> [Work instructions]:
Locate each line containing the string "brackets" and copy it out.

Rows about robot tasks
——

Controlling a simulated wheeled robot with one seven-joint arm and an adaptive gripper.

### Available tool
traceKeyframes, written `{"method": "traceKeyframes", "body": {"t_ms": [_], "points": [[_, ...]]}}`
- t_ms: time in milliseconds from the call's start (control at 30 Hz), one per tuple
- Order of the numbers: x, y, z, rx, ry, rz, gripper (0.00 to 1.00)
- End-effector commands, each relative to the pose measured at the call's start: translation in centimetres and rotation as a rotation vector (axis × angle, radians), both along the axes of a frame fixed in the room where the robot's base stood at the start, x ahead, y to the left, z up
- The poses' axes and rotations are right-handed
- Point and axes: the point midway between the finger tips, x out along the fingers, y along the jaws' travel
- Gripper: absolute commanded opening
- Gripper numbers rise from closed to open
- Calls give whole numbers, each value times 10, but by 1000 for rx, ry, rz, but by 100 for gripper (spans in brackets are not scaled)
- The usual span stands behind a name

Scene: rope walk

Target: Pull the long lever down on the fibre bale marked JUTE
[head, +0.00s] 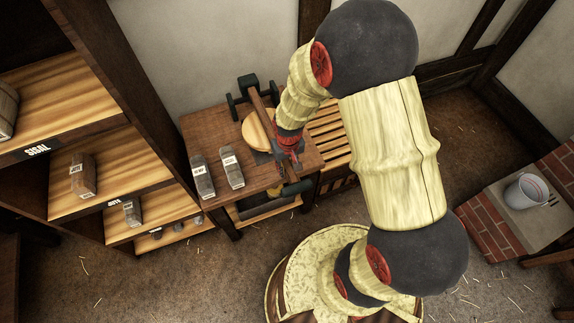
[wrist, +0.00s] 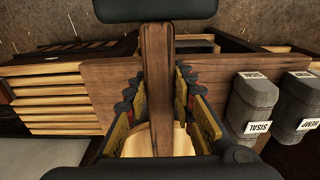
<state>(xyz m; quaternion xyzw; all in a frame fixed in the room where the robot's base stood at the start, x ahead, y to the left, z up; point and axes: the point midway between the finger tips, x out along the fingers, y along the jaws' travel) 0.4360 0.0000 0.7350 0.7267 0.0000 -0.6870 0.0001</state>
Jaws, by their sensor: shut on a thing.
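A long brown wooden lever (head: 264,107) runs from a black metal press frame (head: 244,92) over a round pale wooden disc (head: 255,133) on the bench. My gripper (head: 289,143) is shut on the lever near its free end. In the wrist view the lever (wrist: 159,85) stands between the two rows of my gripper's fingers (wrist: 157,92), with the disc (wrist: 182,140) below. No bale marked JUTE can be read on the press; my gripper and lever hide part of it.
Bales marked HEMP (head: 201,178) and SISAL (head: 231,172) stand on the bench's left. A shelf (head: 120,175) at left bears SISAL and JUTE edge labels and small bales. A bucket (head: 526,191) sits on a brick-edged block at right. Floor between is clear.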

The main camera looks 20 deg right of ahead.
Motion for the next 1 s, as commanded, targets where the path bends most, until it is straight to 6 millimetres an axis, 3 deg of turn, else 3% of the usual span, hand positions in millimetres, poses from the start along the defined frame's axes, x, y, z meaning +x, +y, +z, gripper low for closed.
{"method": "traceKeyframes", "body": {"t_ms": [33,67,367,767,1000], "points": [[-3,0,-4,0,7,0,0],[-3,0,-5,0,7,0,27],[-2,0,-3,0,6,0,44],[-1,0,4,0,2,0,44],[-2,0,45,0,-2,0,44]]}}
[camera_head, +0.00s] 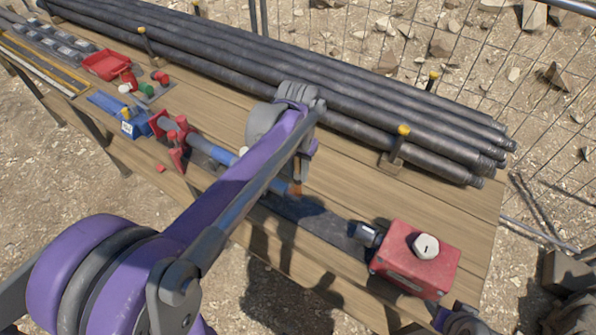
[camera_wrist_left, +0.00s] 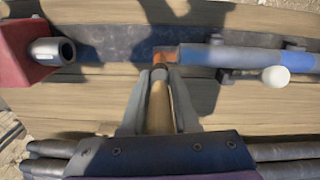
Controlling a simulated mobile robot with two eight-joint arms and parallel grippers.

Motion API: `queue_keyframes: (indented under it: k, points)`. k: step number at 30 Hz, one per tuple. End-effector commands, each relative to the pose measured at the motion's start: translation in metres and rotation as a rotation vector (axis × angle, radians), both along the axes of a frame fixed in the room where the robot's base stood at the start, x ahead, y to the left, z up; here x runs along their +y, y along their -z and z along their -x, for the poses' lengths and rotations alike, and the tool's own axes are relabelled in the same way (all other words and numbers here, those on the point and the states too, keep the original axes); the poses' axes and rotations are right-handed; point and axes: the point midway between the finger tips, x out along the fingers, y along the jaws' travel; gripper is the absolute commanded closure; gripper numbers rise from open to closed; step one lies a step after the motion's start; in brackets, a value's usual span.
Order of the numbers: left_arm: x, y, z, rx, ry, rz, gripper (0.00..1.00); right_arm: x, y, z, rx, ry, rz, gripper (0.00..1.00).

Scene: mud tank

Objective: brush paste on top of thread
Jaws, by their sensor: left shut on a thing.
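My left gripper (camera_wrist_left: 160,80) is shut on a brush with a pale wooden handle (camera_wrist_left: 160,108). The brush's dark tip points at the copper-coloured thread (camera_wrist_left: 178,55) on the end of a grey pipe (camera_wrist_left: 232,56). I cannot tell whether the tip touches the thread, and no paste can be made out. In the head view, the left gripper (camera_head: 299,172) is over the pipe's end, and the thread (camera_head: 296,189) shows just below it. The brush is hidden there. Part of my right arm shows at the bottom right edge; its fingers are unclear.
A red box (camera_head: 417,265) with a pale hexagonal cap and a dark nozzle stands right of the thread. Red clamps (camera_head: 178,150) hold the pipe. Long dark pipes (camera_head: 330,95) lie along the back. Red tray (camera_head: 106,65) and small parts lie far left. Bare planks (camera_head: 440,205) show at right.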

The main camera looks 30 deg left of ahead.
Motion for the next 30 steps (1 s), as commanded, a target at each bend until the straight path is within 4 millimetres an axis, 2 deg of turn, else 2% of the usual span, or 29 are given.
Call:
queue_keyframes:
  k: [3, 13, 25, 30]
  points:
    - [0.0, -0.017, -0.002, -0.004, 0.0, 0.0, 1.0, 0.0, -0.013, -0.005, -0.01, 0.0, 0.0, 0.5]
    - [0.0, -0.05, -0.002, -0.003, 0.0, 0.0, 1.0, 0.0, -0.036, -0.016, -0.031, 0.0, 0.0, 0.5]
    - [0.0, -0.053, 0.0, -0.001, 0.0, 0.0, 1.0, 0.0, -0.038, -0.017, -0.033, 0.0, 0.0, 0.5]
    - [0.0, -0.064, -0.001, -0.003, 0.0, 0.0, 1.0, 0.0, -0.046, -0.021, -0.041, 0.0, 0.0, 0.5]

——

> [Answer in full]:
- Calls give whole numbers, each value times 10, but by 1000 for rx, ry, rz, but by 100 for gripper (spans in brackets are not scaled)
Motion API: `queue_keyframes: (indented under it: k, points)`. k: step number at 30 Hz, one per tuple. End-effector commands, each relative to the pose measured at the motion's start: translation in metres and rotation as a rotation vector (axis × angle, radians), both along the axes of a frame fixed in the room where the robot's base stood at the start, x ahead, y to the left, z up; here x runs along their +y, y along their -z and z along their -x, for the poses' lengths and rotations alike, and the tool's own axes are relabelled in the same way (all other words and numbers here, those on the point and the states too, keep the original axes); the poses' axes and rotations are right-handed; point and axes: the point midway between the finger tips, x out along the fingers, y along the jaws' travel; gripper is the absolute commanded closure; gripper numbers rise from open to closed; step one lies a step after the motion's start; in brackets, a value's usual span.

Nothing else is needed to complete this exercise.